I am using git to help me manage a text, and I need git to show me changes in each word as a whole, and in the punctuation and in the spacing as well.
Let's say I have a sentence I hold the big target, and I am hit
that is changed to I fold the target; and I am fit
. I expect git diff to show me something like this: I [-hold-]{+fold+} the [-big -]target[-,-]{+;+} and I am [-hit-]{+fit+}
, so that both the old and the new text could be correctly deduced.
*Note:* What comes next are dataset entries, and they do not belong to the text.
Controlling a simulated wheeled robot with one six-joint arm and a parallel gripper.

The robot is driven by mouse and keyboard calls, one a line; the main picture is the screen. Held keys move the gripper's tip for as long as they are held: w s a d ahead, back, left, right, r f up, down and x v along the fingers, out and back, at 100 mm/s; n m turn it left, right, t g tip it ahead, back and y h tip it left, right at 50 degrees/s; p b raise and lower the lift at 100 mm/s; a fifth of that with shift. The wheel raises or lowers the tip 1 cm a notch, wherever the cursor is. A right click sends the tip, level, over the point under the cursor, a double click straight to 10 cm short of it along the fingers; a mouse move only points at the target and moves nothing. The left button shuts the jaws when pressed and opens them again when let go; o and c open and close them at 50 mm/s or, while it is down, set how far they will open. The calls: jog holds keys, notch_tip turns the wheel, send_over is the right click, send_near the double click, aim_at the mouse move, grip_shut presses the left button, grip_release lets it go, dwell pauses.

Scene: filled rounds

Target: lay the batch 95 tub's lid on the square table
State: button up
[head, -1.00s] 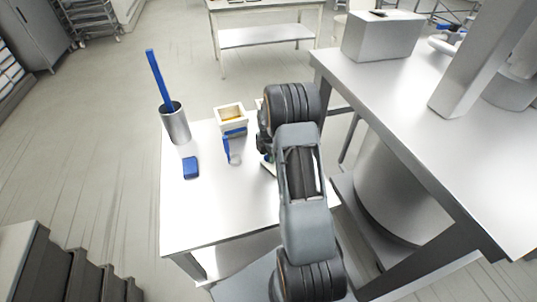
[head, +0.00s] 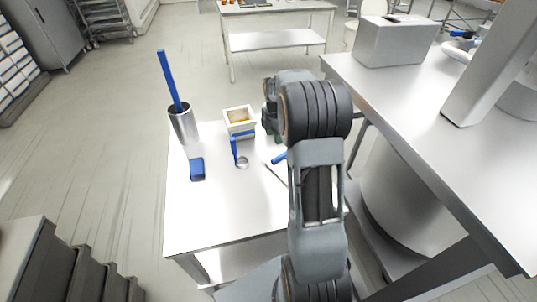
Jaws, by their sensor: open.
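A pale, square-sided tub (head: 239,113) with yellowish contents stands open near the back of the bright steel-topped table (head: 225,207), which looks like the square table. No batch number is readable on it. I cannot make out a lid for certain; my arm covers the table's right side. My gripper (head: 271,122) is at the back right of this table, just right of the tub and apart from it. My own wrist hides most of it, and its fingertips are not clear. Nothing shows held in it.
A steel cup (head: 184,127) holds a long blue-handled tool (head: 169,80). A blue block (head: 197,169), a blue-handled tool (head: 235,150) and another blue handle (head: 279,157) lie nearby. The table's front left is clear. A taller steel bench (head: 420,110) bounds the right.

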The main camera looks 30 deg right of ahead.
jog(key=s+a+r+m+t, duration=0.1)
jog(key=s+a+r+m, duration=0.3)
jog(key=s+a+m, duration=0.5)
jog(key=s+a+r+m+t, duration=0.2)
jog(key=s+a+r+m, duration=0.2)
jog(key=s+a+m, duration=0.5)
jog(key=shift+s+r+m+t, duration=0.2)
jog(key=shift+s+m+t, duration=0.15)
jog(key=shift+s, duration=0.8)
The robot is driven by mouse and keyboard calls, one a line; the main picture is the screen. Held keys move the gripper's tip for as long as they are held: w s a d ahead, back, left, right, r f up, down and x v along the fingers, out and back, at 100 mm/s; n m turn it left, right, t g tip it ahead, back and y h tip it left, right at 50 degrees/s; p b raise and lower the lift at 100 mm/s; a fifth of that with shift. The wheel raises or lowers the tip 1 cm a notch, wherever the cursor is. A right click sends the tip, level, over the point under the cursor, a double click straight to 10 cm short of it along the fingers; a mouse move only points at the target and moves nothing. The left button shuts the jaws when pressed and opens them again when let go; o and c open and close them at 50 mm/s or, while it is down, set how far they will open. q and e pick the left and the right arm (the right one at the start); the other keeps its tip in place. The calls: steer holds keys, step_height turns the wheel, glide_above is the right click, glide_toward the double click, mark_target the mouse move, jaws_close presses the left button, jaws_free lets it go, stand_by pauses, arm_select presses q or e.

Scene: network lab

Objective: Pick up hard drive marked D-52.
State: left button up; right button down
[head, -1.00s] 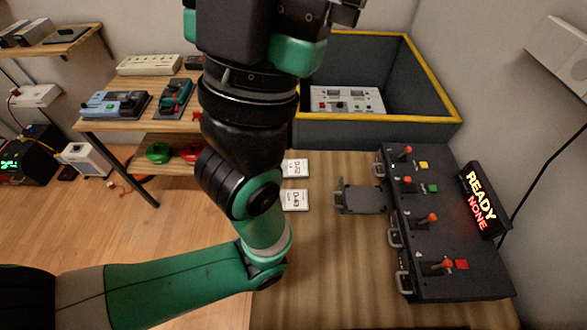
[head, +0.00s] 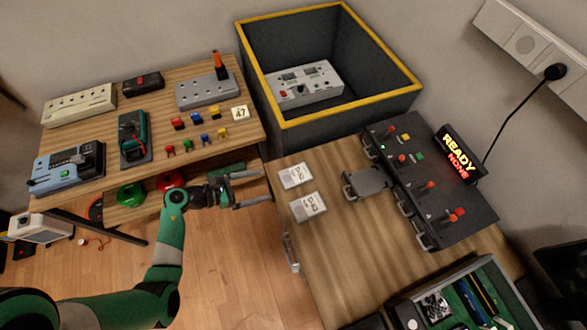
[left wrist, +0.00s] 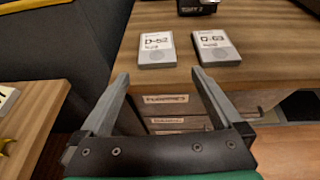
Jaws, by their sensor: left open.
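The hard drive marked D-52 (head: 295,176) is a flat white case lying on the wooden desk near its left edge. My right gripper is not in view.
A black dock panel (head: 430,180) with levers and a READY/NONE sign (head: 460,155) stands right of the drives. A grey yellow-rimmed bin (head: 400,103) is behind. A wooden shelf (head: 222,137) with devices is left. Desk between drives and front is mostly clear.

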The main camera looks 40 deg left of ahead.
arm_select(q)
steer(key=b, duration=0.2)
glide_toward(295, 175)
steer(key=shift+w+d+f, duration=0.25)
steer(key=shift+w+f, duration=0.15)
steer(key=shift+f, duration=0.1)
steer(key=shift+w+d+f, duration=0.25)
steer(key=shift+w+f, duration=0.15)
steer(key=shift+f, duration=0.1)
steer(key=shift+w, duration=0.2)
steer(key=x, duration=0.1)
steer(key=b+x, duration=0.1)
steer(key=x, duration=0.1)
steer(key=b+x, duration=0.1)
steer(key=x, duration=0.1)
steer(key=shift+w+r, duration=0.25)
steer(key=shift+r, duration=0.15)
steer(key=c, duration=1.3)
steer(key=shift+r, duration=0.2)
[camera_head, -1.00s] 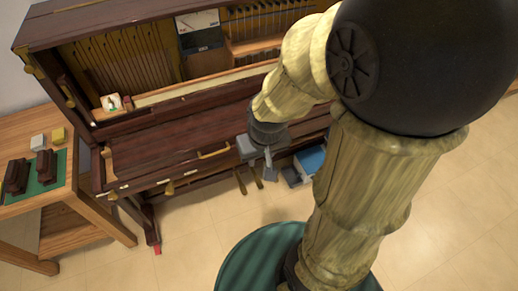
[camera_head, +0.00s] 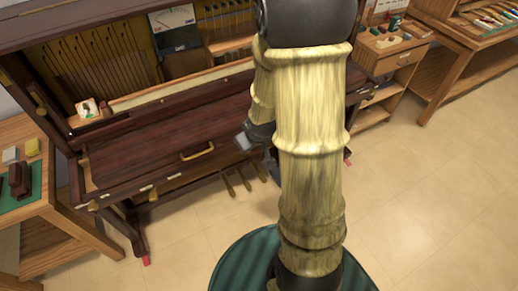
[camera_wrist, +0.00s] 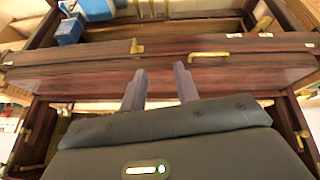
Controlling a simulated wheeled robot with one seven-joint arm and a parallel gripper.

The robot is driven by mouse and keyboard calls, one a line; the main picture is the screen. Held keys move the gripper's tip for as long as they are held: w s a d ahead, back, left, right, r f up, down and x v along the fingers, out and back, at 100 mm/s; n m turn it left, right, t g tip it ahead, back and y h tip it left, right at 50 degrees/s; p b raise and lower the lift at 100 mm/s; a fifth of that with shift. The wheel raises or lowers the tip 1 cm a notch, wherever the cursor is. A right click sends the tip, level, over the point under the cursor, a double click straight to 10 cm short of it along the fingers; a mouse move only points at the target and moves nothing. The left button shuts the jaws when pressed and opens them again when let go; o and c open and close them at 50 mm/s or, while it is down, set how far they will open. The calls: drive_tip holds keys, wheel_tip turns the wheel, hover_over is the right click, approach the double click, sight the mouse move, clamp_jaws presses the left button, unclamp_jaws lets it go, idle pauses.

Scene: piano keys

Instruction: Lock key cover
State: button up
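The dark red-brown key cover (camera_head: 140,150) lies closed and flat across the front of the upright piano, with a brass handle (camera_head: 197,152) near its front edge. In the wrist view the key cover (camera_wrist: 85,78) spans the picture, with the handle (camera_wrist: 208,54) and a small upright brass fitting (camera_wrist: 137,46) beyond my fingers. I cannot tell whether that fitting is the lock. My gripper (camera_wrist: 160,82) is open and empty, its two fingers apart above the cover. In the head view my gripper (camera_head: 257,140) is partly hidden by my arm, right of the handle.
The piano's upper front is open, with a white-faced meter (camera_head: 174,28) inside. A wooden table (camera_head: 30,215) with a green mat stands left. A shelf unit (camera_head: 395,55) and bench (camera_head: 480,40) stand right. Brass pedals (camera_head: 240,182) are below. Floor in front is clear.

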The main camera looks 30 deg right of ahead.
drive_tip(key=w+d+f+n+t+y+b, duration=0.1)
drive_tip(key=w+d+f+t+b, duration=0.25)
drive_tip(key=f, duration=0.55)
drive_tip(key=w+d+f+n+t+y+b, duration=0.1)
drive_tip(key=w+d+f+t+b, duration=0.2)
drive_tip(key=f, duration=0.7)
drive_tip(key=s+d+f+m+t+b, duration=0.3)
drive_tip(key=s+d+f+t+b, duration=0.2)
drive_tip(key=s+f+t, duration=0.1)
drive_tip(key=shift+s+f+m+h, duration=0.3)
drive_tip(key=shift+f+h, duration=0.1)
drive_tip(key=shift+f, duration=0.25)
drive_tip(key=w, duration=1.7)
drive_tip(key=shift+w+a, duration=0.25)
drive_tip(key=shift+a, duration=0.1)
I found this helpful git command:
git diff --color-words='[^[:space:]]|([[:alnum:]]|UTF_8_GUARD)+'
in How can I visualize per-character differences in a unified diff file?. As I understand, it also shows changes in any non-alphanumeric character such as (in my case) changes in punctuation, thanks to the [^[:space:]]
part.
However this command doesn't correctly display spaces when a word is deleted, like the word big
in the given example. The result of this command (where I changed --color-words
to --word-diff-regex
for display purposes) is the following:
I [-hold-]{+fold+} the [-big-]target[-,-]{+;+} and I am [-hit-]{+fit+}
as if in the original sentence there would be no space between big
and target
, so that it isn't possible anymore to correctly deduce the old text.
Someone else reported a similar issue with the whitespaces when using this command here: How to have git-diff ignore all whitespace-change but leading one?. The answers to this post imply that there would be no easy solution and the accepted solution uses whitespaces substitution with awk and sed to achieve the wanted result.
Why not just replace [^[:space:]]
with .
to have git diff --color-words='.|([[:alnum:]]|UTF_8_GUARD)+'
instead? Or is there some side effects that I am not aware of?
This command however doesn't correctly show whitespace changes
It's not trying any too hard to preserve whitespace in deleted text because when you told it what changes you're looking for you didn't mention whitespace.
Word diffing works by running an ordinary line diff, then rerunning it on changed lines after putting line breaks between identified words, then reconstructing the original line boundaries for presentation with color and/or other embedded change-boundary markers.
It can be made to care about every character, by specifying a word regex that makes every character a component of some "word", that needs to be diffed.
git diff --color-words='.|[[:alnum:]_]+'
. Done. Now every character that isn't in an alnum-or-underscore sequence gets treated as its own word and diffed like any other text.